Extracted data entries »
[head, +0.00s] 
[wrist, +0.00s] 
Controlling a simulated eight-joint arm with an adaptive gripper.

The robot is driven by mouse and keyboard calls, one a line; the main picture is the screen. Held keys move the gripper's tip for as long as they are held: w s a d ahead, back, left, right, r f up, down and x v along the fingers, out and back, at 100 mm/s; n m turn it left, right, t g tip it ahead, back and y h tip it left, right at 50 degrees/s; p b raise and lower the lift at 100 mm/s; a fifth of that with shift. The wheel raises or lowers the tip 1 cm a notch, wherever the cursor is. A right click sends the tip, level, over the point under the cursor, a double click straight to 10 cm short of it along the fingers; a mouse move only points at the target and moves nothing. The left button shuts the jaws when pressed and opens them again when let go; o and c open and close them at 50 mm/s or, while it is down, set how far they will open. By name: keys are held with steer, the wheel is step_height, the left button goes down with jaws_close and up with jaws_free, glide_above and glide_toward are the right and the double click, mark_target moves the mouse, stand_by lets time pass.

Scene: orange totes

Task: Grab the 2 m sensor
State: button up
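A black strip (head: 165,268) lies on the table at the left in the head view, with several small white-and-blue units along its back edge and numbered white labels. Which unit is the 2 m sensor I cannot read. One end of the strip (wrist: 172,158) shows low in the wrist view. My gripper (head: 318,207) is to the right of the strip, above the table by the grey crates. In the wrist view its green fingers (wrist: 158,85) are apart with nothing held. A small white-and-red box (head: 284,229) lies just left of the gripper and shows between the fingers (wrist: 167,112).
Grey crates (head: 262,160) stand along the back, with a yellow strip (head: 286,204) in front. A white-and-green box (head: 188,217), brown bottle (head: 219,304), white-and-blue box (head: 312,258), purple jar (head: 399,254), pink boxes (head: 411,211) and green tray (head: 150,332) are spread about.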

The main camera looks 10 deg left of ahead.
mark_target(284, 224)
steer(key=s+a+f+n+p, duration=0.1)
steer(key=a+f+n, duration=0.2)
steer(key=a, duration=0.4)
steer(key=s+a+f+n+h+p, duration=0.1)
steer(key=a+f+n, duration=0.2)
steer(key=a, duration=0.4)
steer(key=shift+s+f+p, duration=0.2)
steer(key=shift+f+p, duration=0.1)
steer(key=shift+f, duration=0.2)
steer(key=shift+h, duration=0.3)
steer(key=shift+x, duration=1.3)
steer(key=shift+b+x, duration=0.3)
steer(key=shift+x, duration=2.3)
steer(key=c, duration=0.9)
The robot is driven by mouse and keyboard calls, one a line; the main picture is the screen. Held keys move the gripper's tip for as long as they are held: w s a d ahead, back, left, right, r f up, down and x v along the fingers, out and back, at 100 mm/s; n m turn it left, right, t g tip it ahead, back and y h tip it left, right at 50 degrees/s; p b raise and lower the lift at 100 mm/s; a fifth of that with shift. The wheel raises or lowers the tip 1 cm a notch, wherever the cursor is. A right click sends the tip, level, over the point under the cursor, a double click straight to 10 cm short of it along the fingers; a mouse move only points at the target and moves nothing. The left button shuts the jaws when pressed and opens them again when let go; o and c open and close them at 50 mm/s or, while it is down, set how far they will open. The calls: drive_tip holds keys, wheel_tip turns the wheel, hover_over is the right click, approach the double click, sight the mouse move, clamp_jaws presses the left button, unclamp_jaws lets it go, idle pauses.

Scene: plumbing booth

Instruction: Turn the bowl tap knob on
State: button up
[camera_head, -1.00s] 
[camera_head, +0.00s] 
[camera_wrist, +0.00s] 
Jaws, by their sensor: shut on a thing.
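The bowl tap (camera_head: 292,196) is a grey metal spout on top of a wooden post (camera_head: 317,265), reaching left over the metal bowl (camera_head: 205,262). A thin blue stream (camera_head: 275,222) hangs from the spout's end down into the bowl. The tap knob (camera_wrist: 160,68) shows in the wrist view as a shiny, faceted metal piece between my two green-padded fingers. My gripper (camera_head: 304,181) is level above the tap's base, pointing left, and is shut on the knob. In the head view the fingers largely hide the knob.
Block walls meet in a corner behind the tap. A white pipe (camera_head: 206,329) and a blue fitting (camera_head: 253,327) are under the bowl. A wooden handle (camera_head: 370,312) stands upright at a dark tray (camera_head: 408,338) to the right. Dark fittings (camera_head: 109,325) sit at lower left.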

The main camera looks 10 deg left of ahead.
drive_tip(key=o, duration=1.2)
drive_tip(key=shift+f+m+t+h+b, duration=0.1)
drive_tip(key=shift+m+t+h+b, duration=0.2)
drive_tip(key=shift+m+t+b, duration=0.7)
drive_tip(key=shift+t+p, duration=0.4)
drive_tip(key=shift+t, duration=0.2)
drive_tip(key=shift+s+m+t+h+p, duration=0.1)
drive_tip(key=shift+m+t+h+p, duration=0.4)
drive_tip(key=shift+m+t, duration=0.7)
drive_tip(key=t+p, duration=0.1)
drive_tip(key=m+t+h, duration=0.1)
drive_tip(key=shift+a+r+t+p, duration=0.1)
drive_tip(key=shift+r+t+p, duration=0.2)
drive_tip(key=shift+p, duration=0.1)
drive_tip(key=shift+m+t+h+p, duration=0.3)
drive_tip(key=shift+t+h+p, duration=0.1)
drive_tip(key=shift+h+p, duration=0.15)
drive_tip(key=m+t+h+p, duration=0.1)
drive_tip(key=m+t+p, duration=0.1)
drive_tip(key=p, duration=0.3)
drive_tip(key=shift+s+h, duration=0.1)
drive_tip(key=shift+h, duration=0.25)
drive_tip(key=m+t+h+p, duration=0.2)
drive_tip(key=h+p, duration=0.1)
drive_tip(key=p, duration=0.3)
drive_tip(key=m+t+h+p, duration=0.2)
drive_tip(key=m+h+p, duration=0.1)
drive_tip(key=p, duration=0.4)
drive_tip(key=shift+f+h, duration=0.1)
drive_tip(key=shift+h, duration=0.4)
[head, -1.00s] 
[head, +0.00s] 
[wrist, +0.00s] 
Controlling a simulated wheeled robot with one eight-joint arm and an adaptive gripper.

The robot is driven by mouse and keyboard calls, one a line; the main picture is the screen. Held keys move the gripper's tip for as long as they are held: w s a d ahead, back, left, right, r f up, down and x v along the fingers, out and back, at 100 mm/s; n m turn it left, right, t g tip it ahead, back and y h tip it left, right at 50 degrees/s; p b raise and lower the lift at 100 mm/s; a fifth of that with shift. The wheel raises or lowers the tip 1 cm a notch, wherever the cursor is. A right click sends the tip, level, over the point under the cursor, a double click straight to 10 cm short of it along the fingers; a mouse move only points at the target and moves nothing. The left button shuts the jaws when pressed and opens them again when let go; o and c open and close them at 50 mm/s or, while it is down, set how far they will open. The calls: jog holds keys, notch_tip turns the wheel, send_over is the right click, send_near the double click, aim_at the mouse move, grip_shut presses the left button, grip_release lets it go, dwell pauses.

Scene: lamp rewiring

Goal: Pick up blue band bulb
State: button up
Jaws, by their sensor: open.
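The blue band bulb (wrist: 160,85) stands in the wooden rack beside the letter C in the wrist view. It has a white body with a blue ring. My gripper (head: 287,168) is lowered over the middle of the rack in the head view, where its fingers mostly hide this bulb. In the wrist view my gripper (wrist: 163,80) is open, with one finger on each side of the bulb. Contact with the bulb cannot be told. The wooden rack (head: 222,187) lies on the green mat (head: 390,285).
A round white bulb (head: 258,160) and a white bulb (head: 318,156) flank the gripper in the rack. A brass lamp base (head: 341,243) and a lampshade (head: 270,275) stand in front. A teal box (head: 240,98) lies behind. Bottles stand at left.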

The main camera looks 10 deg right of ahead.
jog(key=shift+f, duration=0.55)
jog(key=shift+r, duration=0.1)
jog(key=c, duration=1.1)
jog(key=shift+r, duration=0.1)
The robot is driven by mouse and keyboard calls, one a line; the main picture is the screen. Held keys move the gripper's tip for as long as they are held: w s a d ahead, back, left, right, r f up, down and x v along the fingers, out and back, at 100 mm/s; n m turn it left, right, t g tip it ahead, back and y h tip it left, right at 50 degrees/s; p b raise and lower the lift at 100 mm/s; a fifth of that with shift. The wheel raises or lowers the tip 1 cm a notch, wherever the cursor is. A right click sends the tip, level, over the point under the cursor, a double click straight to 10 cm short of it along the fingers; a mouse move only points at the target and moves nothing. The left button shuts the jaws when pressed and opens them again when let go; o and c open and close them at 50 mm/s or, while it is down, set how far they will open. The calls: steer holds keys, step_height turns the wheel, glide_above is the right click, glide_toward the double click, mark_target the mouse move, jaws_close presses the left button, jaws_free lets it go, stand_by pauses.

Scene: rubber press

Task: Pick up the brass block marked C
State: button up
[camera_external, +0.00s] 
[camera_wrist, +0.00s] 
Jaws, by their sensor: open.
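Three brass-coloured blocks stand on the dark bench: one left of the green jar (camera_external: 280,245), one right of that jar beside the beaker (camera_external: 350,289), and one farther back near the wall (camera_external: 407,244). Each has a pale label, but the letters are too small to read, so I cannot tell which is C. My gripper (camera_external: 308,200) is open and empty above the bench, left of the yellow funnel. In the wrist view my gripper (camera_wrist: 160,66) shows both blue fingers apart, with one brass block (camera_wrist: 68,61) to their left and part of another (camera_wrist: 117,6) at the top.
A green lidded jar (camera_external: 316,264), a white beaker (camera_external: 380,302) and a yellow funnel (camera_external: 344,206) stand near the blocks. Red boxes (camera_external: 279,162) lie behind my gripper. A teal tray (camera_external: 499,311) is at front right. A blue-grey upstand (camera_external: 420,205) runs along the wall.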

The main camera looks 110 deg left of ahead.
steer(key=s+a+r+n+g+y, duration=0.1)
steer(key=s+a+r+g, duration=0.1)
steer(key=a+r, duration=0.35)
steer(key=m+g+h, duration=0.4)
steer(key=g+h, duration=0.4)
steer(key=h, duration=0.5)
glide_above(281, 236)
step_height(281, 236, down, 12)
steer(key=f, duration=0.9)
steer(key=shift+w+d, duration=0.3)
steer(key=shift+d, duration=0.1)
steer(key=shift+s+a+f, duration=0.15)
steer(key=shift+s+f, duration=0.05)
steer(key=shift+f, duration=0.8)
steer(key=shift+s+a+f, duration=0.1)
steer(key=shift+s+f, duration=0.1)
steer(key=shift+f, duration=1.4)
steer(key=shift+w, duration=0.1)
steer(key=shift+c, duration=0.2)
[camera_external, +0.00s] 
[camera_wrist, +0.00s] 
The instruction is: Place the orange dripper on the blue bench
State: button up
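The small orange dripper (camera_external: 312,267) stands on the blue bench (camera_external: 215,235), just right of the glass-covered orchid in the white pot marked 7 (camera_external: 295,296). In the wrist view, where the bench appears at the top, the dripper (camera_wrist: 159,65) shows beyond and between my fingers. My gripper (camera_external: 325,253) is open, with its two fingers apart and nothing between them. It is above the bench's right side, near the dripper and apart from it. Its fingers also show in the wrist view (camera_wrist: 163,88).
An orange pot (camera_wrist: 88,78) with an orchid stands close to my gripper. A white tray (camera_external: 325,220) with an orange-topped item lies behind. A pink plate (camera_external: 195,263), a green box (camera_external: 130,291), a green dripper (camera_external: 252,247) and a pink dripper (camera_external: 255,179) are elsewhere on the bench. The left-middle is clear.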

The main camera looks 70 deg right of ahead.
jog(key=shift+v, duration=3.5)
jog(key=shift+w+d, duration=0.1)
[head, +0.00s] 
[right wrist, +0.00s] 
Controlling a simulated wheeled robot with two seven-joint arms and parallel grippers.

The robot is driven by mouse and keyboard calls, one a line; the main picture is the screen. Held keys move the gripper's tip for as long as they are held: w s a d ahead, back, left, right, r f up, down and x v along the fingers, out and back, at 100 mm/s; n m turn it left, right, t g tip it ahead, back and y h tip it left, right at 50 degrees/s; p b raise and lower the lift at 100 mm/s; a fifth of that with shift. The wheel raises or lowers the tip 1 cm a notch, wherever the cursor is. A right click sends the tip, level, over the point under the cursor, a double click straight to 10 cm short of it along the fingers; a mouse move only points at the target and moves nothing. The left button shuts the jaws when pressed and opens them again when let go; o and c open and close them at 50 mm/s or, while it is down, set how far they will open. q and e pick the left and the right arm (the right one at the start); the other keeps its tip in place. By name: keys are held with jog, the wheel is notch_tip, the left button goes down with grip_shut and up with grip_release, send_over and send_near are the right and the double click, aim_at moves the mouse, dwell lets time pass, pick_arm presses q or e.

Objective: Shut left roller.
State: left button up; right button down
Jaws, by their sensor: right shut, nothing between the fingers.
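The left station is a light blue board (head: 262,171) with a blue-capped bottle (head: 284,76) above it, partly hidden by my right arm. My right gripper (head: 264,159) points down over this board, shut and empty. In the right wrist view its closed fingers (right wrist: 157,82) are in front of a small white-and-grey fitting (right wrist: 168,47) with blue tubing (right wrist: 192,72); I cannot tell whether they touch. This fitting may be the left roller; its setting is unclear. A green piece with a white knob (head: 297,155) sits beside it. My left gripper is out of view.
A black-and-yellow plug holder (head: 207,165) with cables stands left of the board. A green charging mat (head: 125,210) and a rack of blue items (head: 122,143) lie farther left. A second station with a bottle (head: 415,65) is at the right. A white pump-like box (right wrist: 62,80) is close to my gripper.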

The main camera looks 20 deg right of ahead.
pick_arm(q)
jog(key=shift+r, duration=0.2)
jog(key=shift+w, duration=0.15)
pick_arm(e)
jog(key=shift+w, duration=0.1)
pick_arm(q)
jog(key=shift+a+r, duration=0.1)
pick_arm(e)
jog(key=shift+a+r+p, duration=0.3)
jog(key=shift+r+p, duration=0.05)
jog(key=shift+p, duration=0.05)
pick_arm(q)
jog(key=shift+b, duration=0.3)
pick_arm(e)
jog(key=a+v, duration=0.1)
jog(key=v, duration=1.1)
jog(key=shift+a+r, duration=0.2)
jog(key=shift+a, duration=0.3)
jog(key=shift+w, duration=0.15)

Exercise brief » Please transcribe, exactly and with nothing added, the lines from the first line of the material above through the line that contains "Controlling a simulated eight-joint".

Task result »
[head, +0.00s] 
[wrist, +0.00s] 
Controlling a simulated eight-joint arm with an adaptive gripper.

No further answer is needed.